Quote verbatim everything from the line containing "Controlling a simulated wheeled" down to the line containing "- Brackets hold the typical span", with both of those lines included and no others.

··· Exercise inputs

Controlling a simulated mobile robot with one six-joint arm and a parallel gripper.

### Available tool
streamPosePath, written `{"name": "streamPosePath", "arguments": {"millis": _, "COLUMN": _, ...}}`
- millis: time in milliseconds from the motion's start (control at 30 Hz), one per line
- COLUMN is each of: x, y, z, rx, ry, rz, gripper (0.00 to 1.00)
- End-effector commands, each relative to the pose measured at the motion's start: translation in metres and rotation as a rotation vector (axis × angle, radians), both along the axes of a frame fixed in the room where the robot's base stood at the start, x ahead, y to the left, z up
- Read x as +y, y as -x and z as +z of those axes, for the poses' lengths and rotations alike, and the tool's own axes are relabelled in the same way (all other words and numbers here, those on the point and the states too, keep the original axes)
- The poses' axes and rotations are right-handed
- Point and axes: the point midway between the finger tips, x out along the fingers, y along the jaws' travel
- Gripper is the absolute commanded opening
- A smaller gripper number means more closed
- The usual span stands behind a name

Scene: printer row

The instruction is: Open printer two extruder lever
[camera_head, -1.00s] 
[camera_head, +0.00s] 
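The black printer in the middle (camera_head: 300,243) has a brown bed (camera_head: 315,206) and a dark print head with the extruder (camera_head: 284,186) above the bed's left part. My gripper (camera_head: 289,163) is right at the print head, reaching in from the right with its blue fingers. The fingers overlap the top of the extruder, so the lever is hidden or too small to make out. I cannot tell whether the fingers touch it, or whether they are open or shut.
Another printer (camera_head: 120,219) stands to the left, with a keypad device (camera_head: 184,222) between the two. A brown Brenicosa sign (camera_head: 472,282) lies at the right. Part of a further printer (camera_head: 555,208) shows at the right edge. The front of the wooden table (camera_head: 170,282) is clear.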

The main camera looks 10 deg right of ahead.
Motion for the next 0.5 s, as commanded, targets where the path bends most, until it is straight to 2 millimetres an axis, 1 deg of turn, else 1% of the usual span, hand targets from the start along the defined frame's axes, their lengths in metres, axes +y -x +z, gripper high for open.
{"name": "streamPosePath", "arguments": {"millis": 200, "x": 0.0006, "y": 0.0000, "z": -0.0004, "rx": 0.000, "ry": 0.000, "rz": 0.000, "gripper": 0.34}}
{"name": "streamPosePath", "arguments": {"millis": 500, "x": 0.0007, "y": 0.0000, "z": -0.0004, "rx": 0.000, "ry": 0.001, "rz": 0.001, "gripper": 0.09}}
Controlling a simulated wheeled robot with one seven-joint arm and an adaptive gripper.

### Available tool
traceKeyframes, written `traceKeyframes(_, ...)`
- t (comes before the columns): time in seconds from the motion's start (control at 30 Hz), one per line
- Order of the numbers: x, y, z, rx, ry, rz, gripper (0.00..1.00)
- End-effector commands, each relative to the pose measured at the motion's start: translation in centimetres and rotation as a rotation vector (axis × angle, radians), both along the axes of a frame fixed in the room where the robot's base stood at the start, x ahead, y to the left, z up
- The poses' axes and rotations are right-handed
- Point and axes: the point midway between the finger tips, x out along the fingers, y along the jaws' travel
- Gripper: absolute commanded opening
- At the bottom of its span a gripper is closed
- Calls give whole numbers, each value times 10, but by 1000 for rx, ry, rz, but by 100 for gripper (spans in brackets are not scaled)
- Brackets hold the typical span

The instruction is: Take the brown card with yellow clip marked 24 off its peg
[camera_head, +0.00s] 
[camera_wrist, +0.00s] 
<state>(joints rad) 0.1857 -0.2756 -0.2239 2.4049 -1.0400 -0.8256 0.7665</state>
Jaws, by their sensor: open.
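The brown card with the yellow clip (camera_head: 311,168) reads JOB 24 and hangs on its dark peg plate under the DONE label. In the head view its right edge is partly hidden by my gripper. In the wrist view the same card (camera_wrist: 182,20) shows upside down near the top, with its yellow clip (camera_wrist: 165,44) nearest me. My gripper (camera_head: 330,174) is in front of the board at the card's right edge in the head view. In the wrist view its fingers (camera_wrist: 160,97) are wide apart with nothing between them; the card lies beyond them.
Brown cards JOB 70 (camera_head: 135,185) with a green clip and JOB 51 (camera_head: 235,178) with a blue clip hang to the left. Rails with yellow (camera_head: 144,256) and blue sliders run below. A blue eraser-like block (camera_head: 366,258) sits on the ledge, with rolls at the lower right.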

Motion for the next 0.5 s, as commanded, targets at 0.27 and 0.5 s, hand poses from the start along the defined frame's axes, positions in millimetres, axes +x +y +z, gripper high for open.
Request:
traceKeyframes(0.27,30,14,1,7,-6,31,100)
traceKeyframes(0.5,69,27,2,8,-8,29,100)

······

▸ **Response to the exercise**:
Controlling a simulated wheeled robot with one seven-joint arm and an adaptive gripper.

### Available tool
traceKeyframes, written `traceKeyframes(_, ...)`
- t (comes before the columns): time in seconds from the motion's start (control at 30 Hz), one per line
- Order of the numbers: x, y, z, rx, ry, rz, gripper (0.00..1.00)
- End-effector commands, each relative to the pose measured at the motion's start: translation in centimetres and rotation as a rotation vector (axis × angle, radians), both along the axes of a frame fixed in the room where the robot's base stood at the start, x ahead, y to the left, z up
- The poses' axes and rotations are right-handed
- Point and axes: the point midway between the finger tips, x out along the fingers, y along the jaws' travel
- Gripper: absolute commanded opening
- At the bottom of its span a gripper is closed
- Calls give whole numbers, each value times 10, but by 1000 for rx, ry, rz, but by 100 for gripper (spans in brackets are not scaled)
- Brackets hold the typical span

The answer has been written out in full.